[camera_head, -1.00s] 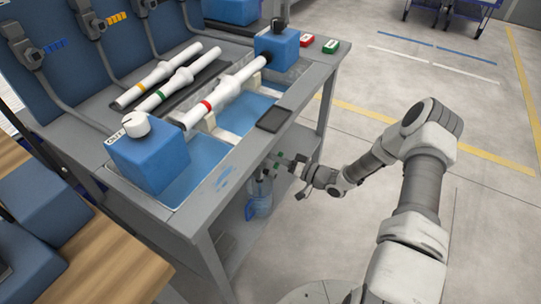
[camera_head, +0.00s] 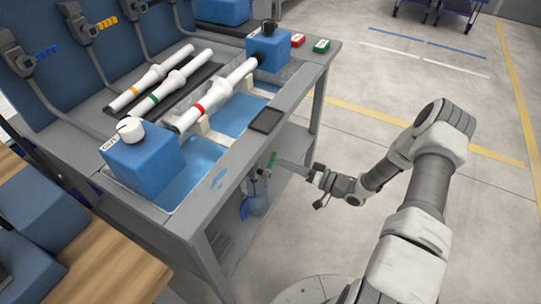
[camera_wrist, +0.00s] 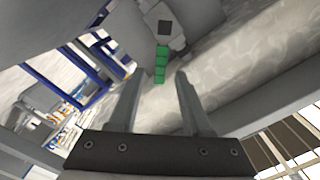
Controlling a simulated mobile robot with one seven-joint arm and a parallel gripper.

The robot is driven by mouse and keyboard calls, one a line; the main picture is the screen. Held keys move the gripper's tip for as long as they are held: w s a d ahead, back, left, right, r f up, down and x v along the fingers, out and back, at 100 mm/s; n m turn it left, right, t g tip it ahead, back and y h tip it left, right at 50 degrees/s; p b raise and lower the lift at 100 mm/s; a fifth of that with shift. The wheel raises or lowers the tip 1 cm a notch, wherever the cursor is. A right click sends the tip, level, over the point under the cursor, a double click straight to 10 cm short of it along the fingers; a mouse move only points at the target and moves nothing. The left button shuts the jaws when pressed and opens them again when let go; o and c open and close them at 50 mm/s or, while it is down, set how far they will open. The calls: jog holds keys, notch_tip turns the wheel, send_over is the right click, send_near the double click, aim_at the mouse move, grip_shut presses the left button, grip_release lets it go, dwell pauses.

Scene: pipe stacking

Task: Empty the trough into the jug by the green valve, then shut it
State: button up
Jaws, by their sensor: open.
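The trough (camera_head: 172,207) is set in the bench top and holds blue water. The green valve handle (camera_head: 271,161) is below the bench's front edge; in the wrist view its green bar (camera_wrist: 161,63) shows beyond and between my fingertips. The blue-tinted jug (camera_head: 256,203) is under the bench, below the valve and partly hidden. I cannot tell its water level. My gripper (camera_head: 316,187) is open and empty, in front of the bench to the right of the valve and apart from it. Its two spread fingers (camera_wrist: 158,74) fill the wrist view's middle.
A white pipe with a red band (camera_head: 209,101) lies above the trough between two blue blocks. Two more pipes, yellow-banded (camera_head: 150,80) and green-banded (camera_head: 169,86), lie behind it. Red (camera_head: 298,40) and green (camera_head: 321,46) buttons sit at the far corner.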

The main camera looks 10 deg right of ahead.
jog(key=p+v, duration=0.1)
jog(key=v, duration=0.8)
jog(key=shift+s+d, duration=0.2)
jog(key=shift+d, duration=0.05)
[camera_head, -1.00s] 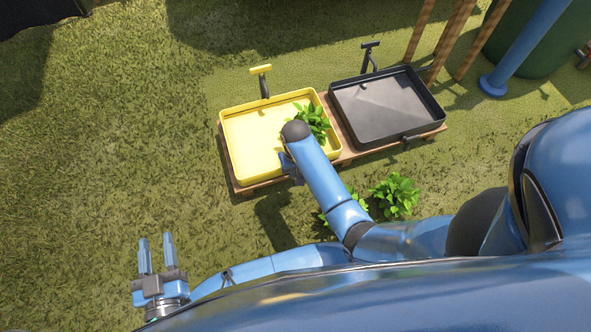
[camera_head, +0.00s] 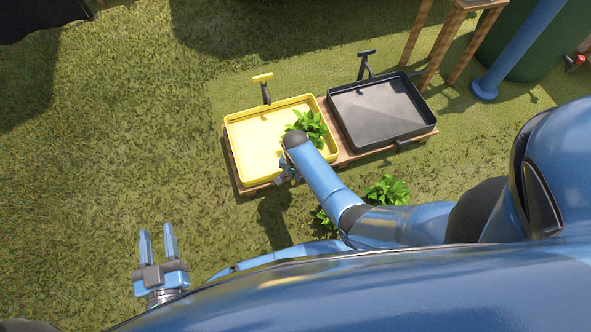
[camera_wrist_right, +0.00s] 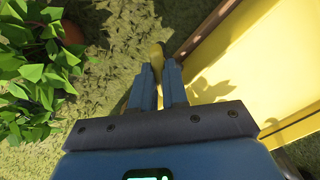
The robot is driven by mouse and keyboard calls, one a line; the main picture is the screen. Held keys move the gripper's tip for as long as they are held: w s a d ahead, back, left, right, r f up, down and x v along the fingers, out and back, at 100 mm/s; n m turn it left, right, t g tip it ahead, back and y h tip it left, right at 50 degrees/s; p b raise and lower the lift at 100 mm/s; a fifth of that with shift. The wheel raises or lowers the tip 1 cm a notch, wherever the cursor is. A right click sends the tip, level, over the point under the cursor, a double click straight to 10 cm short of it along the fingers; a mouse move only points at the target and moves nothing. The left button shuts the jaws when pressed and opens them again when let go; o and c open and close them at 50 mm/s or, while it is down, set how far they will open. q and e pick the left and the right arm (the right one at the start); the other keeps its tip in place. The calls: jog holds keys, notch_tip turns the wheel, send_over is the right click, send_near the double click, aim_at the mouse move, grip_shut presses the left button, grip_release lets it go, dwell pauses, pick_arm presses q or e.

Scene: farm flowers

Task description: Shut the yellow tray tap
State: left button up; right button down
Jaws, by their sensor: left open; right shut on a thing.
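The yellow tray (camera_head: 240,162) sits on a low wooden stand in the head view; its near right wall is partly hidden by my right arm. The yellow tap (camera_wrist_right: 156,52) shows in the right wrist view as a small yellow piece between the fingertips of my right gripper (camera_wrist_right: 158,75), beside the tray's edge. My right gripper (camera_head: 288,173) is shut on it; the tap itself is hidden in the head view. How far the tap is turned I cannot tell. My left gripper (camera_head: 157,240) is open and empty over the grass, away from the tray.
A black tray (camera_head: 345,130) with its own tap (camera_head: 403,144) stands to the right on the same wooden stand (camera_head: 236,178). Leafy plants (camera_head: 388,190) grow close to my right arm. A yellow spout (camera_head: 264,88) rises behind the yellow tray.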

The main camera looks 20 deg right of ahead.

**What is needed**
Copy the material above exactly and drop the pictures.

**Answer to this exercise**
[camera_head, -1.00s] 
[camera_head, +0.00s] 
[camera_wrist, +0.00s] 
Controlling a simulated mobile robot with one seven-joint arm and a parallel gripper.

The robot is driven by mouse and keyboard calls, one a line; the main picture is the screen. Held keys move the gripper's tip for as long as they are held: w s a d ahead, back, left, right, r f up, down and x v along the fingers, out and back, at 100 mm/s; n m turn it left, right, t g tip it ahead, back and y h tip it left, right at 50 degrees/s; p b raise and lower the lift at 100 mm/s; a fifth of that with shift. The wheel raises or lowers the tip 1 cm a notch, wherever the cursor is. A right click sends the tip, level, over the point under the cursor, a double click straight to 10 cm short of it along the fingers; a mouse move only points at the target and moves nothing. The left button shuts the jaws when pressed and opens them again when let go; o and c open and close them at 50 mm/s or, while it is down, set how far they will open. The calls: jog holds keys, notch_tip turns the wheel, send_over is the right click, send_near the double click, aim_at the mouse move, grip_shut presses the left button, grip_release lets it go, dwell pauses.

Scene: pipe stacking

Task: Empty the trough into the jug by the green valve, then shut it
State: button up
Jaws, by their sensor: open.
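The trough (camera_head: 172,207) is set in the bench top and holds blue water. The green valve handle (camera_head: 271,161) is below the bench's front edge; in the wrist view its green bar (camera_wrist: 161,63) shows beyond and between my fingertips. The blue-tinted jug (camera_head: 256,203) is under the bench, below the valve and partly hidden. I cannot tell its water level. My gripper (camera_head: 316,187) is open and empty, in front of the bench to the right of the valve and apart from it. Its two spread fingers (camera_wrist: 158,74) fill the wrist view's middle.
A white pipe with a red band (camera_head: 209,101) lies above the trough between two blue blocks. Two more pipes, yellow-banded (camera_head: 150,80) and green-banded (camera_head: 169,86), lie behind it. Red (camera_head: 298,40) and green (camera_head: 321,46) buttons sit at the far corner.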

The main camera looks 10 deg right of ahead.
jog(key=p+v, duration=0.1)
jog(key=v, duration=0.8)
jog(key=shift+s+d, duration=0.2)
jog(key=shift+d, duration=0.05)
[camera_head, -1.00s] 
[camera_head, +0.00s] 
[camera_wrist_right, +0.00s] 
The robot is driven by mouse and keyboard calls, one a line; the main picture is the screen. Held keys move the gripper's tip for as long as they are held: w s a d ahead, back, left, right, r f up, down and x v along the fingers, out and back, at 100 mm/s; n m turn it left, right, t g tip it ahead, back and y h tip it left, right at 50 degrees/s; p b raise and lower the lift at 100 mm/s; a fifth of that with shift. The wheel raises or lowers the tip 1 cm a notch, wherever the cursor is. A right click sends the tip, level, over the point under the cursor, a double click straight to 10 cm short of it along the fingers; a mouse move only points at the target and moves nothing. The left button shuts the jaws when pressed and opens them again when let go; o and c open and close them at 50 mm/s or, while it is down, set how far they will open. q and e pick the left and the right arm (the right one at the start); the other keeps its tip in place. The calls: jog holds keys, notch_tip turns the wheel, send_over is the right click, send_near the double click, aim_at the mouse move, grip_shut presses the left button, grip_release lets it go, dwell pauses, pick_arm presses q or e.

Scene: farm flowers

Task description: Shut the yellow tray tap
State: left button up; right button down
Jaws, by their sensor: left open; right shut on a thing.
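The yellow tray (camera_head: 240,162) sits on a low wooden stand in the head view; its near right wall is partly hidden by my right arm. The yellow tap (camera_wrist_right: 156,52) shows in the right wrist view as a small yellow piece between the fingertips of my right gripper (camera_wrist_right: 158,75), beside the tray's edge. My right gripper (camera_head: 288,173) is shut on it; the tap itself is hidden in the head view. How far the tap is turned I cannot tell. My left gripper (camera_head: 157,240) is open and empty over the grass, away from the tray.
A black tray (camera_head: 345,130) with its own tap (camera_head: 403,144) stands to the right on the same wooden stand (camera_head: 236,178). Leafy plants (camera_head: 388,190) grow close to my right arm. A yellow spout (camera_head: 264,88) rises behind the yellow tray.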

The main camera looks 20 deg right of ahead.

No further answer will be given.